Even as a little girl, I was pretty sure the world was comprised of basically four kinds of women, or heroines. There was the strong-willed tomboy, the spoiled beauty, the soft-spoken matron, and the ephemeral martyr/saint.
And then, I read Little Women.
It took just the first four paragraphs of Little Women, for what became one of my very favorite novels to confirm my suspicions:
“Christmas won’t be Christmas without any presents,” grumbled Jo, lying on the rug.
“It’s so dreadful to be poor!” sighed Meg, looking down at her old dress.
“I don’t think it’s fair for some girls to have plenty of pretty things, and other girls nothing at all,” added little Amy, with an injured sniff.
“We’ve got Father and Mother, and each other,” said Beth contentedly from her corner.
Now maybe it wasn’t crystal clear in that first moment, but as the pages to come quickly revealed the rug-sprawled Jo to be a lover of books and words, a girl possessed with a can-do attitude, an inquisitive mind, and a quick and witty tongue I knew what kind of heroine would always speak to me.

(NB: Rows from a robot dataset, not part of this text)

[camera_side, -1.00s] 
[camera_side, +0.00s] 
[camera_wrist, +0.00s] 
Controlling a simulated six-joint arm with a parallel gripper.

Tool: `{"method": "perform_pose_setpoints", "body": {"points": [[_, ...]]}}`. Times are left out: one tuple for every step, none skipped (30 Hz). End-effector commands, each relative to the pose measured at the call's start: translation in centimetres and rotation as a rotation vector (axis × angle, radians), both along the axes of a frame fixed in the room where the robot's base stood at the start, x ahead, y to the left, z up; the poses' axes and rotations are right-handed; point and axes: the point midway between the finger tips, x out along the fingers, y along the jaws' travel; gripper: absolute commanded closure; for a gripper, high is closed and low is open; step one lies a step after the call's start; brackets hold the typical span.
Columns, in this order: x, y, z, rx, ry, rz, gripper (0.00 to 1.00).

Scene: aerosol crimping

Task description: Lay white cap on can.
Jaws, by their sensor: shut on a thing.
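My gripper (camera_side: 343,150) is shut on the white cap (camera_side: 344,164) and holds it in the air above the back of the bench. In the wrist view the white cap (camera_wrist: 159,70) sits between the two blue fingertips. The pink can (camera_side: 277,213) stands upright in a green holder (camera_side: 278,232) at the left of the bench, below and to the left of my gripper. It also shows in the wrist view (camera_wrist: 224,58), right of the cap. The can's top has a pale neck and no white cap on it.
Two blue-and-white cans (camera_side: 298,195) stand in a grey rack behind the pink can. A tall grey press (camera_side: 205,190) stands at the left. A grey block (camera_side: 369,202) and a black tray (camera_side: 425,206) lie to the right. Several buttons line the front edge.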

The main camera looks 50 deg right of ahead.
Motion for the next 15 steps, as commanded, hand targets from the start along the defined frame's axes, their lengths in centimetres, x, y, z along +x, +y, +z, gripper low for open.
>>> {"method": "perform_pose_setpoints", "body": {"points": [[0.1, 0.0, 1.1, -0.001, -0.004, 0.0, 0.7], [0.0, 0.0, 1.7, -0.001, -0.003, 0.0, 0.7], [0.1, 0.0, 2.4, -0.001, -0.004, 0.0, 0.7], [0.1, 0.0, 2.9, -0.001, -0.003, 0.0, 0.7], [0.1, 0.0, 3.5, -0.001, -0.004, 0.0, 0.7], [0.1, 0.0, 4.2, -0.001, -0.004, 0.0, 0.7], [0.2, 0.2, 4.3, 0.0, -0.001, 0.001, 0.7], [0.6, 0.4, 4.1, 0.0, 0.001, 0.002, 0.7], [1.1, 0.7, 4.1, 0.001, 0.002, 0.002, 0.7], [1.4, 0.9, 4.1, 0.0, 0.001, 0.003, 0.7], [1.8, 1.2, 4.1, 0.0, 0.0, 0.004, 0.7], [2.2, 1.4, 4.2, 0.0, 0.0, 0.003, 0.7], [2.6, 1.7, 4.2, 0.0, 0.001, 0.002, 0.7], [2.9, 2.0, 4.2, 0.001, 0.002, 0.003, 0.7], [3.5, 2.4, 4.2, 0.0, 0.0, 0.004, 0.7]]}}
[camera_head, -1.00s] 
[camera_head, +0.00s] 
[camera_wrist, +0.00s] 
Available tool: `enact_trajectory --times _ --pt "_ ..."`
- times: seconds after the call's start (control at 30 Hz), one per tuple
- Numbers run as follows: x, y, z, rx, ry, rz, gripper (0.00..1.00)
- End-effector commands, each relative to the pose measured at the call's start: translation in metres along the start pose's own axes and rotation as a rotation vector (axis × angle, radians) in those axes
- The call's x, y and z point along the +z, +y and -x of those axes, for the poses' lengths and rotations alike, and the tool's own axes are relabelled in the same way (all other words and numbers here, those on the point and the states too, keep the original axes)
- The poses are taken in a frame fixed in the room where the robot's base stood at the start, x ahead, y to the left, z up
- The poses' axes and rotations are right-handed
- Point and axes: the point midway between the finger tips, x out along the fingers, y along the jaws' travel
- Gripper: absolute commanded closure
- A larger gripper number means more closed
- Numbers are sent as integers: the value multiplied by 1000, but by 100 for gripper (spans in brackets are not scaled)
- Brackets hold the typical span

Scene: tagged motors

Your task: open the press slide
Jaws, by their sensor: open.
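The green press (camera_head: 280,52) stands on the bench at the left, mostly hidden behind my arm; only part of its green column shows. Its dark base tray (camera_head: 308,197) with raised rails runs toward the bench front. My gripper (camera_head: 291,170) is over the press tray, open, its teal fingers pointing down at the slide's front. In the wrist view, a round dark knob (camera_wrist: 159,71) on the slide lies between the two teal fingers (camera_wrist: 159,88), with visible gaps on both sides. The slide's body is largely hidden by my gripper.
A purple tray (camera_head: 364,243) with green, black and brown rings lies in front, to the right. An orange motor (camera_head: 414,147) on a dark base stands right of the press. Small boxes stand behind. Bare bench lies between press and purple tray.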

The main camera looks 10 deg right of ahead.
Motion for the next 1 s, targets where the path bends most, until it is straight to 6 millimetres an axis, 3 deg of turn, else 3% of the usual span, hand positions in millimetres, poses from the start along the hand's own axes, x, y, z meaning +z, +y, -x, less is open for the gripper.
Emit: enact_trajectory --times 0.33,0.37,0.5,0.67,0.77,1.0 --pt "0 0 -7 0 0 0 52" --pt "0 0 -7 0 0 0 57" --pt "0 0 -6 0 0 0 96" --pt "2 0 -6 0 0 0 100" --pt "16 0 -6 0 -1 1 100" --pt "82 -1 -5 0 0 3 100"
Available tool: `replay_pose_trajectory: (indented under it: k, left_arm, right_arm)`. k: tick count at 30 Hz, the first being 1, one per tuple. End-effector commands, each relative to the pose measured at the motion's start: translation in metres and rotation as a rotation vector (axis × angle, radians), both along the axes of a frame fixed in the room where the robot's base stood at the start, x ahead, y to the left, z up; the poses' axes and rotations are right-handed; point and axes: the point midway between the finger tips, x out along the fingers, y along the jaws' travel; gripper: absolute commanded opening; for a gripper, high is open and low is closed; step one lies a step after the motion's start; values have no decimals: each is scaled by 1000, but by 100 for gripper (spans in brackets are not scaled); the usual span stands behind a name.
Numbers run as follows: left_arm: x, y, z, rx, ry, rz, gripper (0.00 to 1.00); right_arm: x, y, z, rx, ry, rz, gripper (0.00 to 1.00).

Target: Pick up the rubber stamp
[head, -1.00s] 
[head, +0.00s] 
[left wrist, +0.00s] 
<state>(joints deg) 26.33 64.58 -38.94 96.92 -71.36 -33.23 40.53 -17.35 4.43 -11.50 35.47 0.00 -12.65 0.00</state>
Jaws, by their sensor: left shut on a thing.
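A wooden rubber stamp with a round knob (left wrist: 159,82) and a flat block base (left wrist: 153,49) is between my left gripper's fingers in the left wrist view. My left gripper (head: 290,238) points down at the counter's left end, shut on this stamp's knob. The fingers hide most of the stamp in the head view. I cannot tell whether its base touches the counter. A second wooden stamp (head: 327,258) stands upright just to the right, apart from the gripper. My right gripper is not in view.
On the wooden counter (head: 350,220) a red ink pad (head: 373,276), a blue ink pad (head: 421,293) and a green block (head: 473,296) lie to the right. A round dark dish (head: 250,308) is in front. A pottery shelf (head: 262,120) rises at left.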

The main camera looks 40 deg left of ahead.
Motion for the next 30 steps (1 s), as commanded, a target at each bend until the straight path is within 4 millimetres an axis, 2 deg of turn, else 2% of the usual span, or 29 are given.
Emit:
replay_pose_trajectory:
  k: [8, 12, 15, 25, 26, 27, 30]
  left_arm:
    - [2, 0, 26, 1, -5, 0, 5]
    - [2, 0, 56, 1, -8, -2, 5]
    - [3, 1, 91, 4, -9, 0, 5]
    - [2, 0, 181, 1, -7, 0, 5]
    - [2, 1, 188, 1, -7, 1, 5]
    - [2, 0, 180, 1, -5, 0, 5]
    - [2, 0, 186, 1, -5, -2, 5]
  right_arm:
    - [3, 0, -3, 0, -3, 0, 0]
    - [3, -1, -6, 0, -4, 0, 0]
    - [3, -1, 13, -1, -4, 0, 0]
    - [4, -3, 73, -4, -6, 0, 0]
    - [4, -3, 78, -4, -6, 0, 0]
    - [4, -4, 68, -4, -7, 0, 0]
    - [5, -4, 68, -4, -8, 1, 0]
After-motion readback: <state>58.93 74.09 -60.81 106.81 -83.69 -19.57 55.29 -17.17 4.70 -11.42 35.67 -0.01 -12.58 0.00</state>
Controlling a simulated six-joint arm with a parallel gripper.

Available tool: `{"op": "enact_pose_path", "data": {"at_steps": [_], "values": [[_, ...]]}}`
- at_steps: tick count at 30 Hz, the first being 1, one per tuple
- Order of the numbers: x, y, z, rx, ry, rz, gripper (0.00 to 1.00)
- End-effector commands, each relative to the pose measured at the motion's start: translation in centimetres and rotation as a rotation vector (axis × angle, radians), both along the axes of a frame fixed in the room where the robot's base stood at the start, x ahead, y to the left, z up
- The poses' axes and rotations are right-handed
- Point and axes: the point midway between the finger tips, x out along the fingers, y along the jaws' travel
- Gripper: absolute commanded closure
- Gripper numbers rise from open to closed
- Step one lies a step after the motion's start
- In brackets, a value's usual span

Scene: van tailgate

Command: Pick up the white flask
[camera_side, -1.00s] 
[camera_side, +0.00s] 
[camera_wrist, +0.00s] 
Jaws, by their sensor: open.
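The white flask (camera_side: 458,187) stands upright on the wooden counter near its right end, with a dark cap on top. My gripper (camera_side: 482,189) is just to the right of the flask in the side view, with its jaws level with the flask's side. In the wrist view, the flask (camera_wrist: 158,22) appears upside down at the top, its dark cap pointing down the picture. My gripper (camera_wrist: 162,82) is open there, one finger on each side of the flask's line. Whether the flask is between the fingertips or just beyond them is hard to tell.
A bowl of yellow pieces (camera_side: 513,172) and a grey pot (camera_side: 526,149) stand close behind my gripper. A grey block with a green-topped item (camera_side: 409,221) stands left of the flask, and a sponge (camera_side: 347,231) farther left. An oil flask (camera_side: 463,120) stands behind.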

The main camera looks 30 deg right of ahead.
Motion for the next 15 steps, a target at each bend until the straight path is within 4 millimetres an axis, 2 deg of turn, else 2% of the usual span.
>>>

As the years passed and more novels read, I came to love Pollyanna and Anne of Green Gables and Jane Eyre and Elizabeth Bennet and even eventually the latter’s modern-day reincarnation known as Bridget Jones. It doesn’t take a rocket scientist to see that all my favorite fictional heroines share a propensity for speaking their minds and the ability to surprise the men in their lives and make them laugh. These women rarely possess more than a comely feature or two—their beauty resides in their beautiful minds.
Yet men are drawn to that, and to their confidence … to their sense of self … to their integrity.
Thanks to authors like Louisa May Alcott and Jane Austen, I spent my life looking not for the most handsome boy on the block but the one with the most fascinating mind—never doubting that he would favor me over others, because my favorite authors had assured me that there is someone out there for each of us, someone who will have eyes only for us.
Such fellows have their own definitions of what makes a woman comely. Maybe, it is eyes that flash with passion. Maybe, dimples that only his wit can evoke. Maybe, a mind the equal of his.
I like to think the best romance authors are wise enough to write stories with heroines and heroes such as this. Stories that entertain, yes, but stories that also quietly remind us to stay true to the best in ourselves . . . Stories that—in an age of narcissism gone wild—dare to suggest that working on one’s character is more likely to bring love than chasing the perfect nail color or hair extension.
How about you . . . what heroine speaks to you?
— Jeanne Devlin
WE read the same books and have the same ideas. I am more interested in my hero and heroine’s minds than their looks, both when I read, and when I write. For me intelligence and humor are the turn-ons.
You sound like a kindred spirit! I credit so many of those heroines for helping me become the woman I am. Wish the same for the young women coming up.